Também com alguns seres humanos a coisa funciona exatamente da mesma forma.
Estamos cercados por ''Malvados''; gente que se compraz no mau, embora nem tão maus sejam os seus sentimentos. Até nós mesmos podemos agir à maneira do vilãozinho, quando nos achamos insatisfeitos com a vida que vivemos. Quem nunca teve a desagradável sensação de que o bonzinho só toma, enquantos os maus estão aí, aparentemente felizes?
O cara cafajeste sai com todas as garotas bonitas, enquanto o bonzinho está sozinho.
A menina dita ''fácil'' tem enorme visibilidade na mídia, como na vida real, enquanto a boazinha passa despercebida, ou pior, passa por chata, frígida.
O seu colega de trabalho inescrupuloso consegue uma promoção, o bonzinho consegue apenas mais trabalho e um olhar indiferente do chefe.
''Tudo que é mau, é bom, né?''
Dá até vontade de ser mau também. De ser Malvado.

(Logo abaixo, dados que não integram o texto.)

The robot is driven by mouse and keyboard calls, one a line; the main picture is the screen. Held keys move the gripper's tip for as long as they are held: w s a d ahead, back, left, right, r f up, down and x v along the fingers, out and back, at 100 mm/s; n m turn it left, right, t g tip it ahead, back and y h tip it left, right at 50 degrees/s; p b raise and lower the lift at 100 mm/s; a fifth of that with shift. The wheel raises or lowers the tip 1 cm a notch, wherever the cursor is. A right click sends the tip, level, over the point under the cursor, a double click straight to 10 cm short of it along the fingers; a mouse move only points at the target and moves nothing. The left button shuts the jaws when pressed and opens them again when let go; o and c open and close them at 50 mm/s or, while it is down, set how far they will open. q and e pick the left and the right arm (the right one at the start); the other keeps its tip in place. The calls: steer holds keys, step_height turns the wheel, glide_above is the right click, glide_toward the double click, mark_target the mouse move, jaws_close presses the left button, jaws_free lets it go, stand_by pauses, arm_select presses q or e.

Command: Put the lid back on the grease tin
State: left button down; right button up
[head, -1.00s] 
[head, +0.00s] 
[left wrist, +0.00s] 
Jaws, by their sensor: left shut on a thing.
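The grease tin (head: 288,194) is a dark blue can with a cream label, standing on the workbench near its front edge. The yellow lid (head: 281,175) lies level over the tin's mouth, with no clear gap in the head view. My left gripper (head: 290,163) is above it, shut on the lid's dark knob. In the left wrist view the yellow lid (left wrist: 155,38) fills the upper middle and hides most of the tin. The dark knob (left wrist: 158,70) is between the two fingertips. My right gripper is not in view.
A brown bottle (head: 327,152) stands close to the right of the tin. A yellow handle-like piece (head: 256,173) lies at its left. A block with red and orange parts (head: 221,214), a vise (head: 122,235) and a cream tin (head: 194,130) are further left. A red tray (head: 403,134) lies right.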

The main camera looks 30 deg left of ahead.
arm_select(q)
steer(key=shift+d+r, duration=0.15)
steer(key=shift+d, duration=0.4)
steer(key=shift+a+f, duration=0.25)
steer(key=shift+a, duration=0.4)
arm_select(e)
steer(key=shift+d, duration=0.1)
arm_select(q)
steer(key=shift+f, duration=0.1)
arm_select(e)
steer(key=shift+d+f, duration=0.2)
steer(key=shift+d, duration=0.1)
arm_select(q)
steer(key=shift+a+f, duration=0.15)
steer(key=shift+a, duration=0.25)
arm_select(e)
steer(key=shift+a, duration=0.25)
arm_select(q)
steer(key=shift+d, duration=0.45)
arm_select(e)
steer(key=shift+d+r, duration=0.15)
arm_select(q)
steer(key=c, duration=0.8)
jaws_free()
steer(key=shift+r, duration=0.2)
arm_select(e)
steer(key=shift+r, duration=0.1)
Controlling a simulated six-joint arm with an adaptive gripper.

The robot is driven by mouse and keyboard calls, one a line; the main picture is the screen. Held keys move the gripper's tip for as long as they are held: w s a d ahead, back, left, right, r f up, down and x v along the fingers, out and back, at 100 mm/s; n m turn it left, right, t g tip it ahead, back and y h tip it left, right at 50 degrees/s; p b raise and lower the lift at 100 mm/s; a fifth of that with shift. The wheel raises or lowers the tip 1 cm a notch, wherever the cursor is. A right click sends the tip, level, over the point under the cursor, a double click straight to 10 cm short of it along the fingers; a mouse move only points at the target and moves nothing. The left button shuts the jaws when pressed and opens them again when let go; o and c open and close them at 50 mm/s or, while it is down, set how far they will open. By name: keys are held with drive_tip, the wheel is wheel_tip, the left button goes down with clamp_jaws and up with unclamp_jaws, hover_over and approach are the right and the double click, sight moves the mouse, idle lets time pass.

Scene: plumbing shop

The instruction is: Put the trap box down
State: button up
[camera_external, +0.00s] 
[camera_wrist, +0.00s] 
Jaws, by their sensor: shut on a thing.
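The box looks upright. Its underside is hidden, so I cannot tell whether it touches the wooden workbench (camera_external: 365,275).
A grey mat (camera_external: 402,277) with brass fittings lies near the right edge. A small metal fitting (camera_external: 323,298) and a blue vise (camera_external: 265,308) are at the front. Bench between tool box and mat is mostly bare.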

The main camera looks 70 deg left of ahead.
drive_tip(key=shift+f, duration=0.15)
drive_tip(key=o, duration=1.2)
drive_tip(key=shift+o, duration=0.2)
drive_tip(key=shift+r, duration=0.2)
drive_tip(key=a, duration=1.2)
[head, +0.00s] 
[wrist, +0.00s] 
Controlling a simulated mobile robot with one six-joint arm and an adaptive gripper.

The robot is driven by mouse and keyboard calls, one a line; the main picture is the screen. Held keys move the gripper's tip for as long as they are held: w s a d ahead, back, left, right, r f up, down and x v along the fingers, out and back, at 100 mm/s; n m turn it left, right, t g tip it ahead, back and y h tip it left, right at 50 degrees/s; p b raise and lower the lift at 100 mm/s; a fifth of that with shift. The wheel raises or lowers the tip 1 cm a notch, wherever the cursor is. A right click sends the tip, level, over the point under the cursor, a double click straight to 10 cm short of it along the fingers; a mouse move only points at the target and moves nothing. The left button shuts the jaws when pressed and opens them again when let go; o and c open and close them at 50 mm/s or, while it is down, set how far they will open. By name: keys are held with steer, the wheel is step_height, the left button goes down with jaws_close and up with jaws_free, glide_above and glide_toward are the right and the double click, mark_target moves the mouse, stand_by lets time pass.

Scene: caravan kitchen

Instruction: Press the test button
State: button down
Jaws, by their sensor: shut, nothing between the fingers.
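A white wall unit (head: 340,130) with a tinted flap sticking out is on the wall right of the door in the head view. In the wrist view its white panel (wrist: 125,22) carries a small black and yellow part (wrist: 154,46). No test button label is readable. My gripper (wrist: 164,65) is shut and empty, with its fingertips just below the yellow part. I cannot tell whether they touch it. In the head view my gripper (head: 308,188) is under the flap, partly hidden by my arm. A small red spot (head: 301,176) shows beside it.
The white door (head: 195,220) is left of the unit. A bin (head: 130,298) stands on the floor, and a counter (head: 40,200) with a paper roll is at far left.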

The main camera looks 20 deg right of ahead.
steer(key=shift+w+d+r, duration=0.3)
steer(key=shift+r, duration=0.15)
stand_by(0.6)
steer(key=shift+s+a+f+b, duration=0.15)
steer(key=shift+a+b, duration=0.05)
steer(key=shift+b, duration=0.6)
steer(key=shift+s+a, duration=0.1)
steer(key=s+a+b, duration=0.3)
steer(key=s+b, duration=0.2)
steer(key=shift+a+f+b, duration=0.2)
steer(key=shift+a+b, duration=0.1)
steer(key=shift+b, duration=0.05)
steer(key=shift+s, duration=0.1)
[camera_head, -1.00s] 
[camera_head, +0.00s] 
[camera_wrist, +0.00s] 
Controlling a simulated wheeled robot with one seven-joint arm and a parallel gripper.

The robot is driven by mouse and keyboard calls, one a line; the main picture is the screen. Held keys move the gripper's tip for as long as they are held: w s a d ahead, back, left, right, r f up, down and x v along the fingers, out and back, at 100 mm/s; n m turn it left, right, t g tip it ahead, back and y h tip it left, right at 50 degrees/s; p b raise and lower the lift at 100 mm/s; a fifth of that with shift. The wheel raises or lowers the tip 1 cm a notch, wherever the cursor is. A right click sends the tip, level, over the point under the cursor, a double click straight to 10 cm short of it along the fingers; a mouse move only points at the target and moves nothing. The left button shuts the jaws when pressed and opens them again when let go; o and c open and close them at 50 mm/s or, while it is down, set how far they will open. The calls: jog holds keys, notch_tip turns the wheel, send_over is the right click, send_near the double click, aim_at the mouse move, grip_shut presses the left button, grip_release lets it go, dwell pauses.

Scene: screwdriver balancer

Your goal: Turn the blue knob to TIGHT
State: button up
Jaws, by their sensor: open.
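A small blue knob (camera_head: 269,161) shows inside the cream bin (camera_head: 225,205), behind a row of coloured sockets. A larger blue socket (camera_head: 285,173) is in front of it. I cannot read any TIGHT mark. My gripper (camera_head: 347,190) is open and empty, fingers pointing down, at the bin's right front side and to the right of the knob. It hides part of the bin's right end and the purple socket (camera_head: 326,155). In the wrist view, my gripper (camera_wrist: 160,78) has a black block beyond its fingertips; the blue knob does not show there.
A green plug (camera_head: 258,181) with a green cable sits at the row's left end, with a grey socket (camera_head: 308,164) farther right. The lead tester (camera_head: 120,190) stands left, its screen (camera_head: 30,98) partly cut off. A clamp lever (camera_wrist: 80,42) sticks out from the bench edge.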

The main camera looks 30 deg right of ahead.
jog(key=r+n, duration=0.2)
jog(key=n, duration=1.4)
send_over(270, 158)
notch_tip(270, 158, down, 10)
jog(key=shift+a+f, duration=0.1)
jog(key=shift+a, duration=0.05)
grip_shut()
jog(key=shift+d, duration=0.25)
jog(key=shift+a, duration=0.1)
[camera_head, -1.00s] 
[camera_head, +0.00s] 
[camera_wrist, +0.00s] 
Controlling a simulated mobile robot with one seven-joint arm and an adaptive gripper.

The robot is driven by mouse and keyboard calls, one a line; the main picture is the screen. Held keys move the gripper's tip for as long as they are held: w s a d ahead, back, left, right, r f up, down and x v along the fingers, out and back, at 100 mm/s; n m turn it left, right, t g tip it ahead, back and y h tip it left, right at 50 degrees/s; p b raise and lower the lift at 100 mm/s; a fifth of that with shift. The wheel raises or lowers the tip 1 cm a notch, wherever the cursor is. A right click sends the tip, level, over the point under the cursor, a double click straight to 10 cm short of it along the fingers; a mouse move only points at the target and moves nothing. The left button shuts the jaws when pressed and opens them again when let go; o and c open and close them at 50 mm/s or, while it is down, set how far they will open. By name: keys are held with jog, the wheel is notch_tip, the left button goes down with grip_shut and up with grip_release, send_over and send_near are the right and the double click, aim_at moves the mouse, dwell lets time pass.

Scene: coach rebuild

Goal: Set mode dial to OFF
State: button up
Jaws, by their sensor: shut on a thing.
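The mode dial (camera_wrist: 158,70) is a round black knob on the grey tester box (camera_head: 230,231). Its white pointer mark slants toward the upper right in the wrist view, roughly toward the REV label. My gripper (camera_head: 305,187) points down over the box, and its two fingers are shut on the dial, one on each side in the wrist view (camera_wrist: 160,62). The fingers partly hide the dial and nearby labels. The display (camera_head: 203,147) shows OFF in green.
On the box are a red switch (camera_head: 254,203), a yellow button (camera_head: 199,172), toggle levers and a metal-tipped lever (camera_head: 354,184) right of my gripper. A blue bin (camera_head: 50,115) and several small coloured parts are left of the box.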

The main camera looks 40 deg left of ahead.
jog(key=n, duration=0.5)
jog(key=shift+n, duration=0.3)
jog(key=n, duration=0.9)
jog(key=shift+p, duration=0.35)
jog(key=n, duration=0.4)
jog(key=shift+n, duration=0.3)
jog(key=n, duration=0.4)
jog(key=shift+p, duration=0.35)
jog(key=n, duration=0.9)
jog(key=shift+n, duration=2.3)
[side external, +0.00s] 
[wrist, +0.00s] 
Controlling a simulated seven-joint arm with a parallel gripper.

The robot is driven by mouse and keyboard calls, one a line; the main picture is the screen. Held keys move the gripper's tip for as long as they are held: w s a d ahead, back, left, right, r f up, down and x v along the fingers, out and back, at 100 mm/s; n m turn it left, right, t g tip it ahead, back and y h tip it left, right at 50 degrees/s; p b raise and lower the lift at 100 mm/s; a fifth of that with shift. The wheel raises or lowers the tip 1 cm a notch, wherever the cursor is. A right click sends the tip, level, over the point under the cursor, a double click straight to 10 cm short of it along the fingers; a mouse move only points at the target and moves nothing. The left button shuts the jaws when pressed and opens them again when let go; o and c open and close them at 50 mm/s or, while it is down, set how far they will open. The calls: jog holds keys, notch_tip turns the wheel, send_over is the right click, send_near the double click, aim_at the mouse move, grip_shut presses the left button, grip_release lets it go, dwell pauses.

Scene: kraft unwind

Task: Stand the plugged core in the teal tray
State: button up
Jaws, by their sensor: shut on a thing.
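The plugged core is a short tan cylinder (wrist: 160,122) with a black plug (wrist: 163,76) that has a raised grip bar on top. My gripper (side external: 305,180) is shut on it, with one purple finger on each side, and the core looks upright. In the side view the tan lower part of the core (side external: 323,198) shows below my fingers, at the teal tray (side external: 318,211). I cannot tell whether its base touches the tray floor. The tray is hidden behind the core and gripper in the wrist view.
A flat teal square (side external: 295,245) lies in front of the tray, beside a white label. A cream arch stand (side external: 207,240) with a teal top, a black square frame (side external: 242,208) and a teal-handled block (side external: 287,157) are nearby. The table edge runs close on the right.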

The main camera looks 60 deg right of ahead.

Só que vai lá, tenta: não vai dar certo.
Todos os seus planos de maldade vão se virar contra você, que acabará salvo pelo bonzinho e todo derretido. Ainda que volte a cometer suas malvadezas amadoras, você estará certo de que afinal, ''o bem não é assim tão mau.''
E de que aquela chatisse que você enxergava no bonzinho era na verdade coisa da sua cabeça. A maldade não é assim tão gloriosa quanto dizem.
Você acha que o bonzinho só se ferra? Experimente ser o Malvado, o pobre Malvado, fraco, inútil e carregado de culpas, mesmo aquelas que ele não tem. Experimente ser fadado a ser algo que você não é, durante uma vida inteira. Experimente o peso da frieza das outras pessoas que você acabará atraindo para si; todos os outros se afastarão.
Amor sem Fim, Carinho, Sonho, Ternura, Doçura... coisa de gente careta, de Ursinho Carinhoso, que não leva a nada?
Era o que pensava o Malvado também.
O pobre, fraco, inútil e culpado Malvado, que via na falta de sentimentos uma solução para seus problemas.